2002 Winner

Margaret Jellett

To her pupils, Margaret Jellett is a devoted art and design teacher whose dedication and enthusiasm is an inspiration.

But Margaret’s achievements extend far beyond the classroom. Her pioneering work with the integrated schools movement in Northern Ireland has helped bring down barriers and challenge long-held prejudices in the province.

Margaret, 54, was one of the founding teachers of Lagan College which was set up in the belief that Protestants and Catholics belong to the same Christian family. Uniquely, it held that it was better for them to be educated together rather than apart.

It opened in a Belfast Scout hut in 1981 with just 28 pupils, a principal and one full-time and five part-time teachers.
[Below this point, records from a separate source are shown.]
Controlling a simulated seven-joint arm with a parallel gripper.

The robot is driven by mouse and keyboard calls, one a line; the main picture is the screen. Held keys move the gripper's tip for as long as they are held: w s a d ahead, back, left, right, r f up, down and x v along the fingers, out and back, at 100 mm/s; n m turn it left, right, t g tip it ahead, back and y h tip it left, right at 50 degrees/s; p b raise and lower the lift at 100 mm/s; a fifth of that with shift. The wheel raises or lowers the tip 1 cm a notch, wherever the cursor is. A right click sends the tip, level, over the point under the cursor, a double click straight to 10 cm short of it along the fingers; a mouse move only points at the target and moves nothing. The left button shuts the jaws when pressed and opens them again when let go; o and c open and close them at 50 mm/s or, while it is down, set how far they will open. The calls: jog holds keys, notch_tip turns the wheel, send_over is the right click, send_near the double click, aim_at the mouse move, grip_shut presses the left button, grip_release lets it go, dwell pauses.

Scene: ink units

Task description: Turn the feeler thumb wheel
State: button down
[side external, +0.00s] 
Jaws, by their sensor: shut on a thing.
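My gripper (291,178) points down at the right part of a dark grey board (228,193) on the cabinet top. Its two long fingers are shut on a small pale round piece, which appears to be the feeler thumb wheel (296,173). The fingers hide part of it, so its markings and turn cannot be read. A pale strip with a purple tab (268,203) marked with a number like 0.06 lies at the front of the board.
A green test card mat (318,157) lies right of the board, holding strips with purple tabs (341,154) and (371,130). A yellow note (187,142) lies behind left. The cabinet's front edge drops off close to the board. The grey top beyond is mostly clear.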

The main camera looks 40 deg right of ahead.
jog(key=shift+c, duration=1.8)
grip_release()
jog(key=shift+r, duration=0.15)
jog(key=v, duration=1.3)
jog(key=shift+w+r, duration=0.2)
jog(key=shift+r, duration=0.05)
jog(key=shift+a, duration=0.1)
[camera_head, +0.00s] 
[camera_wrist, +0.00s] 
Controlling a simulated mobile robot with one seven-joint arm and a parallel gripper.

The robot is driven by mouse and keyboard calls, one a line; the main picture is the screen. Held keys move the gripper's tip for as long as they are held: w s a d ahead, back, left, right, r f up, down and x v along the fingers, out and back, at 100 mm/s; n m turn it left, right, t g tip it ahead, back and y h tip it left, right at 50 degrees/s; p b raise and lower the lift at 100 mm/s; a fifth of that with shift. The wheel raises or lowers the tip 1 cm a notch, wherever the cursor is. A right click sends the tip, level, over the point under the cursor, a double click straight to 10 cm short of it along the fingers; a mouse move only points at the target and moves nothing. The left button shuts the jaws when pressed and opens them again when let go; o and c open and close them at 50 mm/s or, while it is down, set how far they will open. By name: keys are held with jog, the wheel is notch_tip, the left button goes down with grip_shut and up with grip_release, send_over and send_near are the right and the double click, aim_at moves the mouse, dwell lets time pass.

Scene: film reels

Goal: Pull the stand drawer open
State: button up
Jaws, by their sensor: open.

It now has more than 1,000 pupils and more than 70 teachers.

The integrated schools movement as a whole now teaches 15,000 pupils a year at 46 schools.

Margaret, who at first had to teach in a garage near the hut, says: “At the end of the 70s it became apparent that decent, law-abiding citizens didn’t have a voice because the people of violence had taken over.

“When this college was established it sent out the message that people in the north of Ireland could live and work together, that not everyone wanted all the killing.

“The way to do that was to bring the children together. People look to the young not to make the mistakes their parents made. But if they don’t experience something different, how can they make things better?

“I pay tribute to the parents of those first 28 pupils because they didn’t know whether the college would still be open in six months, or if there would be enough money to pay running costs or teachers” salaries.

“Those parents trusted us with the most precious thing in the world, their children’s education.”

But change often attracts hostility and the school’s opening was met with street protests organised by residents and councillors.

It is a tribute to Margaret that while the protesters have now left, the movement has grown, planting seeds that may one day help overcome the fractures in Northern Ireland’s deeply divided society.

Many of the schools, which now receive government funding, have become so popular that pupils have to be turned away.

Cliodhna Scott-Wills, of the Northern Ireland Council for Integrated Education, says: “It is impossible to think of Lagan College without thinking of Margaret Jellett. She is totally unassuming about herself and her work but she has been a major part of the success of the college.”